Do dnia rozpoczęcia globalnej sprzedaży Galaxy S5 zostało jeszcze trochę czasu, ale to nie oznacza, że o modelu nie będzie się do tego momentu pisać i...
Do dnia rozpoczęcia globalnej sprzedaży Galaxy S5 zostało jeszcze trochę czasu, ale to nie oznacza, że o modelu nie będzie się do tego momentu pisać i mówić. Pojawiają się spekulacje dotyczące wyników sprzedaży tego sprzętu oraz jego "odmian". Dotyczy to zarówno urządzeń bardzo podobnych, wyposażonych np. w mocniejszy procesor, jak i produktów, które z piątką łączy przede wszystkim nazwa. W tym drugim przypadku przykład stanowi Galaxy S5 mini. Do Sieci trafiły informacje na temat specyfikacji smartfonu. Co zaproponuje nam Samsung?
Zacznę od sprzedaży Galaxy S5, ponieważ model ten jest już dostępny w Korei Południowej (to nie było zamierzone – przyspieszenie sprzedaży urządzenia spowodowały pewne wydarzenia w Korei Południowej). Wedle tamtejszych mediów, dziennie nabywców znajduje 7 tys. sztuk smartfonu S5. Dużo? Mało? Na pierwszy rzut oka nie jest to powalająca liczba, ale należy dodać, że sprzęt sprzedawany jest u jednego z trzech głównych operatorów i bez abonamentu. Tym samym mowa o klientach, którzy wyłożyli za telefon ponad 800 dolarów. W takim kontekście 7 tys. sztuk faktycznie nie wygląda źle.

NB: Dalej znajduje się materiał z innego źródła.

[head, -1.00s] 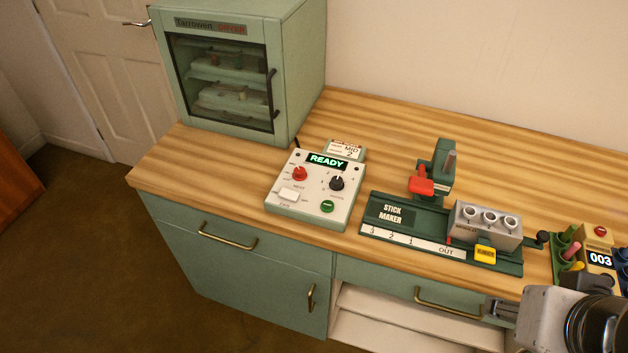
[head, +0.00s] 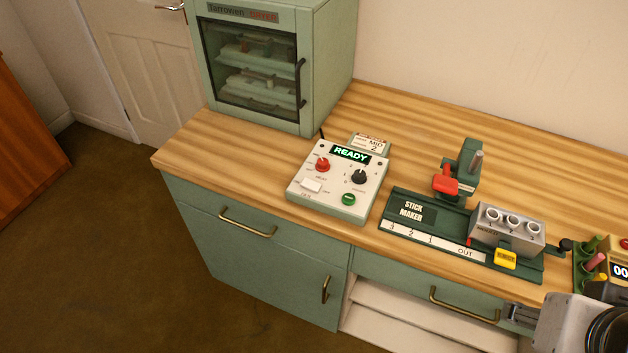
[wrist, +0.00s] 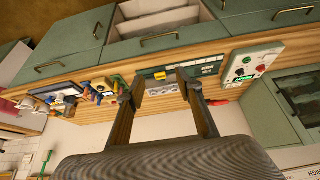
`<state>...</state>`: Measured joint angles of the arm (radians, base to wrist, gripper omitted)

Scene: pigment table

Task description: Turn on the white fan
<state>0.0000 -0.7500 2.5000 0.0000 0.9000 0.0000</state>
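No white fan can be made out in either view. A white control box (head: 338,180) with a green READY display stands on the wooden counter. It carries a red knob (head: 322,165), a black knob (head: 359,177), a green button (head: 348,199) and a white switch (head: 311,185); its small labels are unreadable. The box also shows in the wrist view (wrist: 248,66) at the upper right. My gripper (wrist: 158,88) is open and empty, its two fingers apart above the counter. In the head view it is at the lower right, well away from the box.
A green dryer cabinet (head: 275,60) with a glass door stands behind the box. A stick maker (head: 410,210) with a red-handled press and grey block stands to its right. Racks with coloured sticks (head: 590,262) are at the far right. Bare counter (head: 190,150) lies at the left.

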Na podstawie koreańskich wyników nadal trudno wyciągnąć sensowne wnioski i można jedynie strzelać (mniej lub bardziej celnie), jak potoczy się sprzedaż tego sprzętu – na konkretne wyniki przyjdzie nam poczekać jeszcze trochę czasu. Ten ostatni zostanie zagospodarowany m.in. przez pogłoski na temat innych urządzeń z oferty Samsunga. Niedawno pisałem o przecieku dotyczącym smartfonu Galaxy S5 Zoom, teraz mogę rozwinąć temat o kolejny telefon z tej rodziny: Galaxy S5 mini.
Do tej pory mniejsze wersje flagowców Samsunga nie miały wiele wspólnego ze swoim "starszym rodzeństwem". Firma korzystała z nazwy i designu, ale do wnętrza urządzenia pakowała inne podzespoły. Nie produkowano zatem flagowców w wersji mini, jak zrobiło to Sony, lecz nowe smartfony z nazwą flagowca i dopiskiem mini. Ruch kontrowersyjny, ale zapewne skuteczny i opłacalny skoro korporacja decyduje się na niego po raz trzeci – to po prostu jedna z odsłon ich strategii zalewania rynku masą produktów.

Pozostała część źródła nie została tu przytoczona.